[begin Given information]

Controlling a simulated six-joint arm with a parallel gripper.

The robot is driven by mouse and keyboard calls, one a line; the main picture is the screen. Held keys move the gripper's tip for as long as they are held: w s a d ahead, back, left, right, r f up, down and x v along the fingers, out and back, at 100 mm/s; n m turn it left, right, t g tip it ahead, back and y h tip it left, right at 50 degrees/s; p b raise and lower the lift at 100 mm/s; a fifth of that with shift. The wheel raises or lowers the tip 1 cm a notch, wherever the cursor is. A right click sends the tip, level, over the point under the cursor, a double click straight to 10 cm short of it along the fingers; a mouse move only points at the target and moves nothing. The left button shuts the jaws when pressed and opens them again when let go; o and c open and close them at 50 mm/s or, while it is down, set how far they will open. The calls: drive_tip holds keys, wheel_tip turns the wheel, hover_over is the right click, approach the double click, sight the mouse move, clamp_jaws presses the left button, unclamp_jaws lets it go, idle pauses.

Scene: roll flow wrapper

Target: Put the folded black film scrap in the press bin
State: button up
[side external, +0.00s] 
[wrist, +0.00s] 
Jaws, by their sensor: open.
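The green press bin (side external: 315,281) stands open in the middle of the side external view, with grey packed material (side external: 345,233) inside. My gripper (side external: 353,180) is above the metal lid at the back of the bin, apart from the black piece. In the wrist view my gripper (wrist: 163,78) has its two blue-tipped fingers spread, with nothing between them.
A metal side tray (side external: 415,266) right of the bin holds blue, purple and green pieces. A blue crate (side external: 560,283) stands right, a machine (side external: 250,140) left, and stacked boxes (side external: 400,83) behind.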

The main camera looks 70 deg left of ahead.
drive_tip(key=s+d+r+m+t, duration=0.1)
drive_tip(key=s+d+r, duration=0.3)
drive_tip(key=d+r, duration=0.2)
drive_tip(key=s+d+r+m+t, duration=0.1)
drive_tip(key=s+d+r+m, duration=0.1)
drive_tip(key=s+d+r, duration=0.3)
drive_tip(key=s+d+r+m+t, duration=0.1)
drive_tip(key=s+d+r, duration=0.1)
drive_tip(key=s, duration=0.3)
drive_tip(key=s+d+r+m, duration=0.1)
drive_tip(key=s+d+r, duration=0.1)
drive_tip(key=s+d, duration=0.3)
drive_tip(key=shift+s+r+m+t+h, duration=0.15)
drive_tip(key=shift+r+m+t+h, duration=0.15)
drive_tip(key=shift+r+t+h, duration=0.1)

[end Given information]

--- What you are asked to do ---
Every line of the data above should be reproduced word for word.

--- Task solution ---
Controlling a simulated six-joint arm with a parallel gripper.

The robot is driven by mouse and keyboard calls, one a line; the main picture is the screen. Held keys move the gripper's tip for as long as they are held: w s a d ahead, back, left, right, r f up, down and x v along the fingers, out and back, at 100 mm/s; n m turn it left, right, t g tip it ahead, back and y h tip it left, right at 50 degrees/s; p b raise and lower the lift at 100 mm/s; a fifth of that with shift. The wheel raises or lowers the tip 1 cm a notch, wherever the cursor is. A right click sends the tip, level, over the point under the cursor, a double click straight to 10 cm short of it along the fingers; a mouse move only points at the target and moves nothing. The left button shuts the jaws when pressed and opens them again when let go; o and c open and close them at 50 mm/s or, while it is down, set how far they will open. The calls: drive_tip holds keys, wheel_tip turns the wheel, hover_over is the right click, approach the double click, sight the mouse move, clamp_jaws presses the left button, unclamp_jaws lets it go, idle pauses.

Scene: roll flow wrapper

Target: Put the folded black film scrap in the press bin
State: button up
[side external, +0.00s] 
[wrist, +0.00s] 
Jaws, by their sensor: open.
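The green press bin (side external: 315,281) stands open in the middle of the side external view, with grey packed material (side external: 345,233) inside. My gripper (side external: 353,180) is above the metal lid at the back of the bin, apart from the black piece. In the wrist view my gripper (wrist: 163,78) has its two blue-tipped fingers spread, with nothing between them.
A metal side tray (side external: 415,266) right of the bin holds blue, purple and green pieces. A blue crate (side external: 560,283) stands right, a machine (side external: 250,140) left, and stacked boxes (side external: 400,83) behind.

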The main camera looks 70 deg left of ahead.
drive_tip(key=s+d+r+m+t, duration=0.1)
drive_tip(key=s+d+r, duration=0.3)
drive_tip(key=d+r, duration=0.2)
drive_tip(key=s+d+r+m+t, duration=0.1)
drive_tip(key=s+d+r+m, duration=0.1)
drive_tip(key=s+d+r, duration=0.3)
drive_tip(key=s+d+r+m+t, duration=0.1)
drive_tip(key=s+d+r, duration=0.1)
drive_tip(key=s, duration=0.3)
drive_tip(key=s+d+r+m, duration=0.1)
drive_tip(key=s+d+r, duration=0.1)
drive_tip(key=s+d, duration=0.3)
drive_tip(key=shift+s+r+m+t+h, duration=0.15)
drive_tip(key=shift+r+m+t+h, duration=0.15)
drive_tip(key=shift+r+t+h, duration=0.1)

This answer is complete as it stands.